Copy out every line that contains the word "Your".

- Dataset rows:

# # # #

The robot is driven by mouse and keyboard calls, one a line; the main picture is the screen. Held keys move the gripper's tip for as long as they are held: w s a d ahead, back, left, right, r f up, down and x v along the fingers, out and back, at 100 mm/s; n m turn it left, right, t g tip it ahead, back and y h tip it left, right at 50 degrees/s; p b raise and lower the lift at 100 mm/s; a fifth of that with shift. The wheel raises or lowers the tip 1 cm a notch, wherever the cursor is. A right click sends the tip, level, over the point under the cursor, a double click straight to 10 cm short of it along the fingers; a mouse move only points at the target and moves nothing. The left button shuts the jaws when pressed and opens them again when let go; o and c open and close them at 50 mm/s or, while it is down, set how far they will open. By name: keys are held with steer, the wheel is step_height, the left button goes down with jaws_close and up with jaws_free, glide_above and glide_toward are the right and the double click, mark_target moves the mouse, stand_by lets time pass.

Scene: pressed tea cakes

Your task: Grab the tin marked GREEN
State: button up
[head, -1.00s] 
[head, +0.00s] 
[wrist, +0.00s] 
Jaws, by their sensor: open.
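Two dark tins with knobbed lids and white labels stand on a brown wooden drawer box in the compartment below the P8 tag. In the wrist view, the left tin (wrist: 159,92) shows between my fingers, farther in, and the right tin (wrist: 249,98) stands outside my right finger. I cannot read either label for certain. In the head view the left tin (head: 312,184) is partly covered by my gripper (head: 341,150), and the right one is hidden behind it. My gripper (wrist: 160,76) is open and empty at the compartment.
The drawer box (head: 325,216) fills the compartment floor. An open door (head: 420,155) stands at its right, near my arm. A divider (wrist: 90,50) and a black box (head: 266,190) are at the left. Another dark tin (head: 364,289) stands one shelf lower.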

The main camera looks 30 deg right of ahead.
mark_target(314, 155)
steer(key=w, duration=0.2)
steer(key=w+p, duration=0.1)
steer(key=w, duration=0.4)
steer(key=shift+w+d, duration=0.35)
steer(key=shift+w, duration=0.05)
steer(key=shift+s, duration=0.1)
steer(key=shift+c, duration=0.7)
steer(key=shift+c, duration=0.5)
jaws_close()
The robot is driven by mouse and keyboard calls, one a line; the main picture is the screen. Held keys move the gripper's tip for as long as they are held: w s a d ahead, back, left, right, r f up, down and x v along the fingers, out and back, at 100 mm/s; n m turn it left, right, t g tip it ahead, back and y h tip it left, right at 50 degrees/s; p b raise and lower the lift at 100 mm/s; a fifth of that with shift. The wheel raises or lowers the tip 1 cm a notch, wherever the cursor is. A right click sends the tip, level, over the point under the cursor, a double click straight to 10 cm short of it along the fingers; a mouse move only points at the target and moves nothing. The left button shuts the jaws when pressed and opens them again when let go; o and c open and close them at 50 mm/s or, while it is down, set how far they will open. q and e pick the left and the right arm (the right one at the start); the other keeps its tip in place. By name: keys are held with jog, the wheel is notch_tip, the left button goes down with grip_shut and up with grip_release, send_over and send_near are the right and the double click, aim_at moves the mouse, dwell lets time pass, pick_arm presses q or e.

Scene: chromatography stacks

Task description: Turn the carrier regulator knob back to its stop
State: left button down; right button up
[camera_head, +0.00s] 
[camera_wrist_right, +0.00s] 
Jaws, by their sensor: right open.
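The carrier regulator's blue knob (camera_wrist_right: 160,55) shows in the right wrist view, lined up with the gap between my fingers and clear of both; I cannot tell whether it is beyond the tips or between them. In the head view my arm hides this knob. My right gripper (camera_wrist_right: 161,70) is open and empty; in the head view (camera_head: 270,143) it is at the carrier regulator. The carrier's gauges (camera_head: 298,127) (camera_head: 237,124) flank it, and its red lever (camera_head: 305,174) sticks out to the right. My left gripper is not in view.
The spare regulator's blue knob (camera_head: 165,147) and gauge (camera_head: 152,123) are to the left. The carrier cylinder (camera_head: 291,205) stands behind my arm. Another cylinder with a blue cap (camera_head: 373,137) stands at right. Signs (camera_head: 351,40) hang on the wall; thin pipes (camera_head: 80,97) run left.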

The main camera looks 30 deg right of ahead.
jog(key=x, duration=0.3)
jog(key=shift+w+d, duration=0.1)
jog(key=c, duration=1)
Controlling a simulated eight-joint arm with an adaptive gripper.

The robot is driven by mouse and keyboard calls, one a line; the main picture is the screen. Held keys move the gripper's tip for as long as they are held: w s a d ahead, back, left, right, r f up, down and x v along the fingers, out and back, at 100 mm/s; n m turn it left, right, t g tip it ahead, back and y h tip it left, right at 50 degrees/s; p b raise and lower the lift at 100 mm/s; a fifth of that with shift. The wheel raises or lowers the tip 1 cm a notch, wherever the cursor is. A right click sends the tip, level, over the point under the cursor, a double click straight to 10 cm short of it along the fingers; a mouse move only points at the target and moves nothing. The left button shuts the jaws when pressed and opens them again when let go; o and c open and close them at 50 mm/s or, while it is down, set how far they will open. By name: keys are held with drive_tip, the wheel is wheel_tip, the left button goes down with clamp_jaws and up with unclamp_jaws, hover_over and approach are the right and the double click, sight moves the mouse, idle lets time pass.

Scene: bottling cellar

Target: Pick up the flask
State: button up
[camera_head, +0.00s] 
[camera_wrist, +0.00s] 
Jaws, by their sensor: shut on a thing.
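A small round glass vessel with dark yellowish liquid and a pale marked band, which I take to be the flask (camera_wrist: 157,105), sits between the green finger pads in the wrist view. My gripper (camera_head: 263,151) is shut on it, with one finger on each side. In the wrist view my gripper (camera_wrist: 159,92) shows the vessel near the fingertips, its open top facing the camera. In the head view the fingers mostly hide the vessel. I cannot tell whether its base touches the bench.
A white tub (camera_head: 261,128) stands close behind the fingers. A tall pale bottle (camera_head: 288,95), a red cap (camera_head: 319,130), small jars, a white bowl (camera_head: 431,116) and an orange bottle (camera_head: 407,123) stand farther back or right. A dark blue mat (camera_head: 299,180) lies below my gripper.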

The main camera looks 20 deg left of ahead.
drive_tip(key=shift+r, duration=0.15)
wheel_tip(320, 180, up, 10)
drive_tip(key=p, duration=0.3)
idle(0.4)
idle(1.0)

# # # #

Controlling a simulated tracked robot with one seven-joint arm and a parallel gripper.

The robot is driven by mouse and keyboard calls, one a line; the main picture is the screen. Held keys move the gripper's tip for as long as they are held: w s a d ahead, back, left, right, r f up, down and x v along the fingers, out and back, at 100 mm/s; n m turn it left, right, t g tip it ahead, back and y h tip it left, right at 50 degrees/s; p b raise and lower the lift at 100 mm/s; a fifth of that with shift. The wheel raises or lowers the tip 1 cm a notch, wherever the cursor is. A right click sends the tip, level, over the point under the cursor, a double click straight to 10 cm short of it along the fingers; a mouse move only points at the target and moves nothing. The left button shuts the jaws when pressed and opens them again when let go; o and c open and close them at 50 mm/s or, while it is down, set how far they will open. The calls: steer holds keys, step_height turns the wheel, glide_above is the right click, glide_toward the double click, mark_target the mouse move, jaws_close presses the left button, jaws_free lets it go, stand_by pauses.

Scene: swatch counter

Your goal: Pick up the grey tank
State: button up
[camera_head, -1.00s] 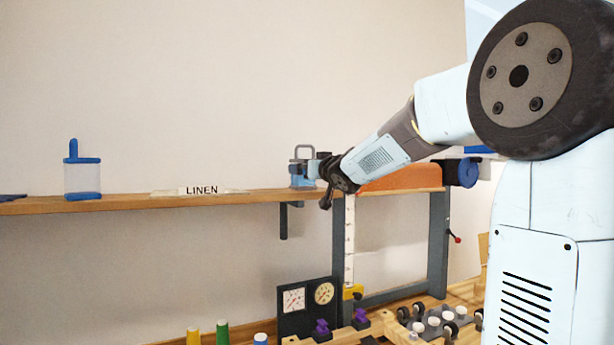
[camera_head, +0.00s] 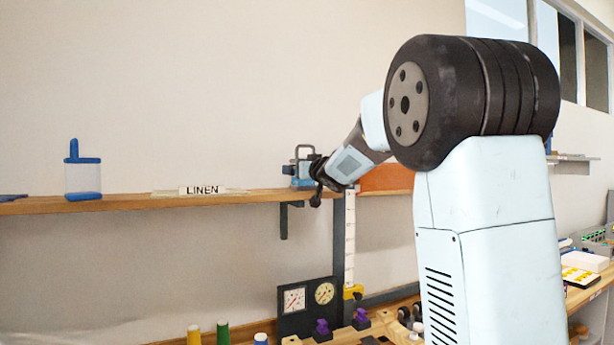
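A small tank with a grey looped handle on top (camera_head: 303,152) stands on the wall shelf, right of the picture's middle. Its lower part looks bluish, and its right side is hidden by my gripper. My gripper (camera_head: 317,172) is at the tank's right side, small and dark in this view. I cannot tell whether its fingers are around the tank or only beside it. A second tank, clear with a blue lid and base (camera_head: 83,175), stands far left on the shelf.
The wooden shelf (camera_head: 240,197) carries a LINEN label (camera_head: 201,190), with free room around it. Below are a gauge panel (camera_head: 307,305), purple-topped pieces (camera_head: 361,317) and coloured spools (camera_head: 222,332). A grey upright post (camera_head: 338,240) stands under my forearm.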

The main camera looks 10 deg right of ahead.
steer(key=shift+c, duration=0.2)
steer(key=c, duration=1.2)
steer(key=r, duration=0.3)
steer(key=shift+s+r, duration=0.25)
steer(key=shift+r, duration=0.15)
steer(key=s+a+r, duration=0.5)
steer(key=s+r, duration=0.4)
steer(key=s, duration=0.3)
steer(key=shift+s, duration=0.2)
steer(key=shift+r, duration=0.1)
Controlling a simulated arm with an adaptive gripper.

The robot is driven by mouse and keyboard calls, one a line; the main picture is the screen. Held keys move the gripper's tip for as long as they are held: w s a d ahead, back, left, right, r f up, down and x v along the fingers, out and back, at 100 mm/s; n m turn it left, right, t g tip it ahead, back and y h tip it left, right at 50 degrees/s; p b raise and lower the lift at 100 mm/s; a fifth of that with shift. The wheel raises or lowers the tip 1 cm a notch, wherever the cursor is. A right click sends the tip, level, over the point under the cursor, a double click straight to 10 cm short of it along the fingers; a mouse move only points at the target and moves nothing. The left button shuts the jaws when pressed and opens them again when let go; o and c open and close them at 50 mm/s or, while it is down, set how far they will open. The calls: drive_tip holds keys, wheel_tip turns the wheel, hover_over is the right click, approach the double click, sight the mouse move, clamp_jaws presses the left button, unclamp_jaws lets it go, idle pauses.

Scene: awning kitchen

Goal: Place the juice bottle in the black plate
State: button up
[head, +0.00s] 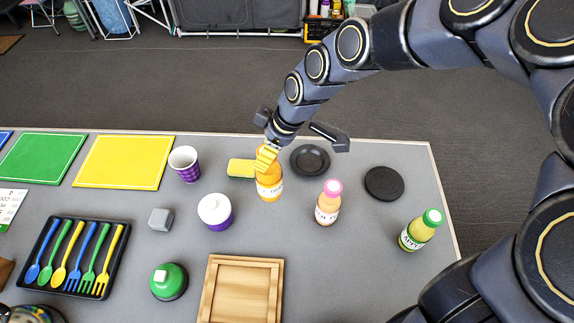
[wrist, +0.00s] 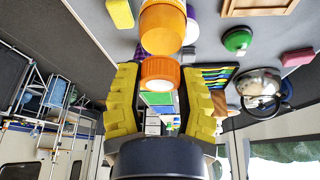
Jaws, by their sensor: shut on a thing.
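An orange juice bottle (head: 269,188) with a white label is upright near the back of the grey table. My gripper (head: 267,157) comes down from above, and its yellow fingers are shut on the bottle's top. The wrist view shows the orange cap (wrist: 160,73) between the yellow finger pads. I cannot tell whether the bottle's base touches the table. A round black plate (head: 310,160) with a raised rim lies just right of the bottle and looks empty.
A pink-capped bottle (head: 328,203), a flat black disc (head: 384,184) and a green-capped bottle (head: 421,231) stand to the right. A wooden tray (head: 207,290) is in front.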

# # # #

- The answer:
Your task: Grab the tin marked GREEN
Your goal: Pick up the grey tank

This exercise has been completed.